Nov 13, 2006 12:11
Dear All,
Well I am back at Kuwada at nothing to do here today. I mean literally. I should have stayed at home today. I have no classes and nothing to prep. So I studied kanji for an hour and will go back to it later. The weekend was ok. A friend came in and we did pizza and movies at Ping's. Which is now unquestionably the group HQ. It has been for awhile I just was hoping people might come over to my place to hang out every now and then.
But that just is not going to happen. It kinda irks me that I am always shelping up to Champ to see them and no one ever comes over to my place. While there are plenty of very logical reasons for this, it still irks me. I know they all live in the same building. I know they all take similar trains and such. But it would be nice of them to drop by every now and then. It just gets lonely sometimes at my place. Kanako and I spend a lot of time together, but she is not there everyday. If she was that would be a different story. It kinda got to me this weekend when the gang "came over" to my place. Well really they had all gone to a koto lesson together and then got dropped off at the sushi place near my house. Since they were walking back anyway they stopped by. I helped Ping find a print cartrige online. Then they left. It is just odd that I never see my friends that are in the city. Now not seeing the inaka crew all that often makes sense. They don't live here. But not seeing the city types kinda bothers me. I try to hang with them during the week but we always seem to just miss each other.
The real issue for me is that this really feels like high school (everyone went to a different school) or first year in Theta Xi (everyone lived in the house and I didn't) all over again. And to tell everyone the truth I am pretty sick of it. It just seems like I go up to Ping's 2 or 3 times a week and no one every comes down to visit me. I call or text to see whats up and find out that everyone already made plans (with each other) and they are all very sorry but they are busy. I know no one is intentionally leaving me out of stuff, but it just kinda happens that I don't get told or informed of things. Because I am not there. Out of sight out of mind. Thats me, easy to forget.

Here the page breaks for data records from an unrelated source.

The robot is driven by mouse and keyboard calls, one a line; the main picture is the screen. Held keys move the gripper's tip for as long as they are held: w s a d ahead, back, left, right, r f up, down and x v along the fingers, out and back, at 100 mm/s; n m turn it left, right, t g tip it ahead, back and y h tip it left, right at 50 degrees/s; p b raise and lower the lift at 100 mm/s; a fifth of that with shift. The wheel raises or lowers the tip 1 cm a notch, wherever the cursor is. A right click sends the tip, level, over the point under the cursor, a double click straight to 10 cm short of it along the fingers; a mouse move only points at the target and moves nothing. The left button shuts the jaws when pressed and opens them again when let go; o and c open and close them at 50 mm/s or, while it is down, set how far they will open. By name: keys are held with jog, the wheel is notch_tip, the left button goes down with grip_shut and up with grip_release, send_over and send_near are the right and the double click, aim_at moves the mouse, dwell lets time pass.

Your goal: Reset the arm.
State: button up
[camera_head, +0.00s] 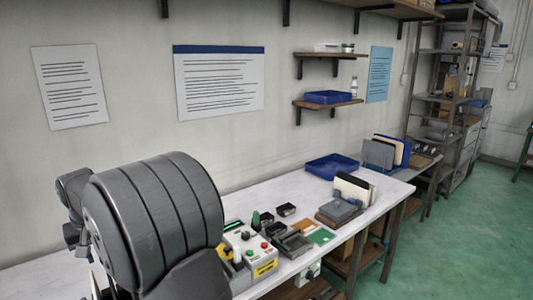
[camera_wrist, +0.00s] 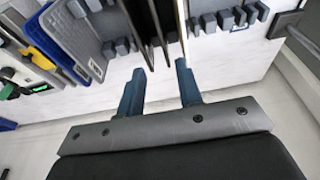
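My gripper (camera_wrist: 160,68) shows in the wrist view with its two blue-grey fingers apart and nothing between them. Just past the fingertips stand several thin dark panels (camera_wrist: 154,22) side by side. The fingers look apart from them, though the exact gap is hard to judge. In the head view my grey arm links fill the lower left, and the gripper cannot be made out there. Upright dark and pale panels (camera_head: 354,188) stand on the white bench (camera_head: 264,205) in that view.
A control box (camera_head: 249,255) with coloured buttons and small dark parts sit on the bench near my arm. A blue tray (camera_head: 332,166) lies farther back. A grey tray (camera_wrist: 72,36) and slotted grey holders (camera_wrist: 226,18) flank the panels. Shelves (camera_head: 331,57) hang above.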

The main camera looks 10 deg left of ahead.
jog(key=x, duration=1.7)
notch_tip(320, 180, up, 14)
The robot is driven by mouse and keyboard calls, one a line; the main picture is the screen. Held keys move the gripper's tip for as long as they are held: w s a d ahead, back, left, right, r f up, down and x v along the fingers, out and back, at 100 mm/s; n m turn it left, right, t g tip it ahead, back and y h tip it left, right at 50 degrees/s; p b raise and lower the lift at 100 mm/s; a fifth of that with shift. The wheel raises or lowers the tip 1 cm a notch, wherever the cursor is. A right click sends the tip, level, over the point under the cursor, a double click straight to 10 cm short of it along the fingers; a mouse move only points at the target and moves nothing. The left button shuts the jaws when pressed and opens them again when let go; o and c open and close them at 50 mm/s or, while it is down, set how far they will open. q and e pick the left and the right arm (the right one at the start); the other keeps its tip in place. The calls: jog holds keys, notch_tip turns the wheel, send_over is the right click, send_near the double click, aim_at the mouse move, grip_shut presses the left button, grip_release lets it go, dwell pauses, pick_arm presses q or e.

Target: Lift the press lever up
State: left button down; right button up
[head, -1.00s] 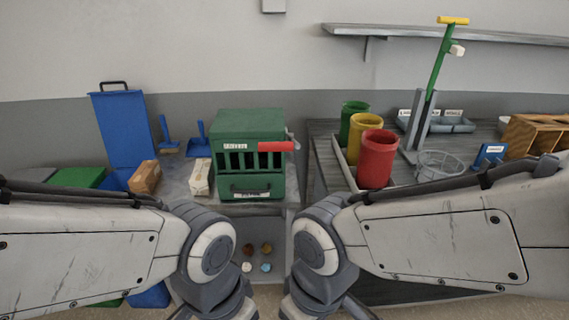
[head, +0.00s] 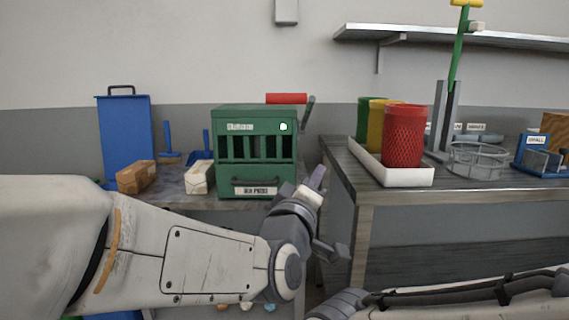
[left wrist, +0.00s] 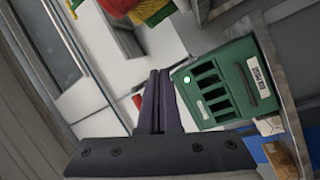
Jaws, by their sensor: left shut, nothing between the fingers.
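The press is a green box (head: 256,150) with barred slots and a drawer, standing on the left counter. Its red lever handle (head: 287,98) sits above the box top, on a grey arm at the right side. A small pale green light (head: 283,126) glows on the front. My left gripper (head: 318,178) is shut and empty, to the right of the press and below the handle, apart from it. In the left wrist view the shut fingers (left wrist: 160,100) are beside the press (left wrist: 215,85), with a bit of red (left wrist: 137,101) partly hidden behind them.
A brown parcel (head: 137,177) and a pale parcel (head: 199,177) lie left of the press. The right bench (head: 400,197) has a white tray (head: 410,178) with a red mesh bin (head: 404,136). A gap separates the counters.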

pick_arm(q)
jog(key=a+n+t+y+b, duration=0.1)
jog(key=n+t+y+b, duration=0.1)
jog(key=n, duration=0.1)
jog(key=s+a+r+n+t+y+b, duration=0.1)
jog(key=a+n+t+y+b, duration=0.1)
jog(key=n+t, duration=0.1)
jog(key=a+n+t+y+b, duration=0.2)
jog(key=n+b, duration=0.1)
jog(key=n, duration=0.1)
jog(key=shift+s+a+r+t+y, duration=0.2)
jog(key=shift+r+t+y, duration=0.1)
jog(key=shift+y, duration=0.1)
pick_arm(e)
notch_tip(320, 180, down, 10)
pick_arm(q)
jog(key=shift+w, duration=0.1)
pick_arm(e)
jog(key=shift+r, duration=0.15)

It could just be I am in a b**** mood today. I was all excited to wake up and try to teach at Kuwada and then got here and found out I have nothing. Not just nothing today, but nothing at this school for the next 2 weeks! No classes no nothing. This is ofcourse assuming no one changes me scheduel between now and then. So I have been studying kanji and Japanese grammar this morning. Study a foreign language in your head for an hour or more and then tell me you are not a bit more likely to complain.
Guess i have just been too much in my own head lately. Well the midyear semminar this week should allow me to hang and talk with people for a bit. Hopefully anyway.